** EXERCISE GOAL **
Select the lines of the records containing the word "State" and list them.

** RECORD EXCERPTS **

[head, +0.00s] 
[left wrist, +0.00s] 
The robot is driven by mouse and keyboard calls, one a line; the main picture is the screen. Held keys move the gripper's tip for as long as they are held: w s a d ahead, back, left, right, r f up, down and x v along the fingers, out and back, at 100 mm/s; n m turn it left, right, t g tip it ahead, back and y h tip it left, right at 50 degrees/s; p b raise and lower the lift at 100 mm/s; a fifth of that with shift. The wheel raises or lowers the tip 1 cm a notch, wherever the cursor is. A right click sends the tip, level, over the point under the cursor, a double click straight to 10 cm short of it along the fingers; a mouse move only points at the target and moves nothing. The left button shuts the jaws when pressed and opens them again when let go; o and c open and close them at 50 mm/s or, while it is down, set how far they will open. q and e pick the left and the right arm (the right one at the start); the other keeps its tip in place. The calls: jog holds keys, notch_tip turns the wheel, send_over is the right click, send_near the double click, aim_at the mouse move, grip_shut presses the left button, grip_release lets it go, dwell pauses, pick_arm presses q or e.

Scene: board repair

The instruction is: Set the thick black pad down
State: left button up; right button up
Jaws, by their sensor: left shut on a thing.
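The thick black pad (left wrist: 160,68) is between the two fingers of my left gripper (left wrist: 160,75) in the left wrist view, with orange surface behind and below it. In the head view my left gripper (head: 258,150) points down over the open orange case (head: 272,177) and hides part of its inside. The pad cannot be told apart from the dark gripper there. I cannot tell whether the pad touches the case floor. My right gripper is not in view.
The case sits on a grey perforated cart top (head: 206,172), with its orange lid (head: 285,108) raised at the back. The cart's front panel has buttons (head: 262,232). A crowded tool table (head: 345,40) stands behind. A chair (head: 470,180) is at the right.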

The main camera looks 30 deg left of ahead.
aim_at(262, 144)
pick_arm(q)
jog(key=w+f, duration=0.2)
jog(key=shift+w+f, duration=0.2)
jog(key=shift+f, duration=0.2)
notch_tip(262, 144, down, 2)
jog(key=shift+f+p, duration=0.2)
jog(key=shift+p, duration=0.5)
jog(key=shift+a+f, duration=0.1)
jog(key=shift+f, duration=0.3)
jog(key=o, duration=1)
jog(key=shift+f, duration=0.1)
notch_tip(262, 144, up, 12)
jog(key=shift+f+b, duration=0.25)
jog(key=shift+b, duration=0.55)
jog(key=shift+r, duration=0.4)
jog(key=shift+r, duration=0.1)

...

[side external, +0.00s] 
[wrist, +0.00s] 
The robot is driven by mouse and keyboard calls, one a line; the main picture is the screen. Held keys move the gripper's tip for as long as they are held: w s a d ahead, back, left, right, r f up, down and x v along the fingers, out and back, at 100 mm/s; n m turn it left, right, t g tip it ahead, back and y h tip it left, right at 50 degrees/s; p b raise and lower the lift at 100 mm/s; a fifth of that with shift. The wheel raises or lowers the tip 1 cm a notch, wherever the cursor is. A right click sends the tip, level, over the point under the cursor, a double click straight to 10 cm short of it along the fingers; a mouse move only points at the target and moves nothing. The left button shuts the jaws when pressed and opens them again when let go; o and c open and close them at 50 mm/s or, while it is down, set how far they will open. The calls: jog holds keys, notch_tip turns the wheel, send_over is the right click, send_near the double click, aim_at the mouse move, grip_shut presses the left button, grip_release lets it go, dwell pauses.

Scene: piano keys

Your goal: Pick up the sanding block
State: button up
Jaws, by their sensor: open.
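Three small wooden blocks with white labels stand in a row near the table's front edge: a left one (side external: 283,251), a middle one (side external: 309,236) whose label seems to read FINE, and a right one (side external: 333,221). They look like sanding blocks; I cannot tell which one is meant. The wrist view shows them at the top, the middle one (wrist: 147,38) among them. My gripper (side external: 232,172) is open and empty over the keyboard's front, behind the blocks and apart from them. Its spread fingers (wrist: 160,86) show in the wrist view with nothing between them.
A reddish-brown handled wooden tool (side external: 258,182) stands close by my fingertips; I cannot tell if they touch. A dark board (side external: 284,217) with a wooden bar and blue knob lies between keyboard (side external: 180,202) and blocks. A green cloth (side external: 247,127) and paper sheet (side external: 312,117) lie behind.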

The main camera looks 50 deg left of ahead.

==

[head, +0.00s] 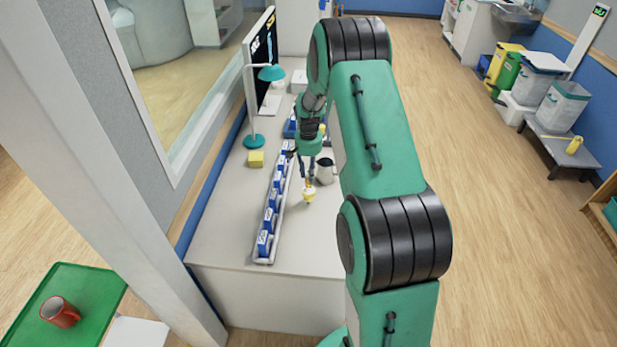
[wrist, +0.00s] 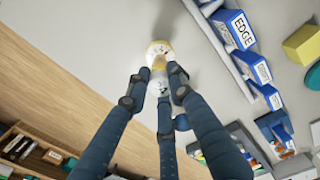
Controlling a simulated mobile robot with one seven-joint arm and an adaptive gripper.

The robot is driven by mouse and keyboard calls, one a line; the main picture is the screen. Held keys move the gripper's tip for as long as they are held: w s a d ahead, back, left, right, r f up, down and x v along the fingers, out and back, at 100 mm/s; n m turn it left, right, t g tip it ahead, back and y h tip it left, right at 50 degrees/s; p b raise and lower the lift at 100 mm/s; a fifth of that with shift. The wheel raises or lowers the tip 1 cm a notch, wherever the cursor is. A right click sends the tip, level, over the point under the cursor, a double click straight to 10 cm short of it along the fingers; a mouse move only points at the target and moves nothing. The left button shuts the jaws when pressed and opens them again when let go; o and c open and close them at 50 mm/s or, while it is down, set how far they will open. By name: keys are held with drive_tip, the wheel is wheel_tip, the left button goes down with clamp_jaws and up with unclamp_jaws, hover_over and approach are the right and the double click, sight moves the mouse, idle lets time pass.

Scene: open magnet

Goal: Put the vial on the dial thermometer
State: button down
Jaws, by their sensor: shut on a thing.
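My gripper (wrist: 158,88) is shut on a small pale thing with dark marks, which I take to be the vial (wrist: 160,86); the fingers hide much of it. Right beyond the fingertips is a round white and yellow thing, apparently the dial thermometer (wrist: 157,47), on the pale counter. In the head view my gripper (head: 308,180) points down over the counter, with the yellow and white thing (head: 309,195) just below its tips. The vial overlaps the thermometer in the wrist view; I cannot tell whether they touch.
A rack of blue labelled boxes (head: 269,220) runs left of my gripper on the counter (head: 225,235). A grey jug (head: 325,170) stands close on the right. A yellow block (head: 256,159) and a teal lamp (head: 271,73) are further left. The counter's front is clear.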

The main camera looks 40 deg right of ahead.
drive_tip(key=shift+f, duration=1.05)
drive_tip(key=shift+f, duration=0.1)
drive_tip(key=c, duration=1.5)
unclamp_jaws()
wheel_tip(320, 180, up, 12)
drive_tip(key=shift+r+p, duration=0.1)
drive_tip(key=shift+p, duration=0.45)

** FINISHED TASK **
State: left button up; right button up
State: button up
State: button down

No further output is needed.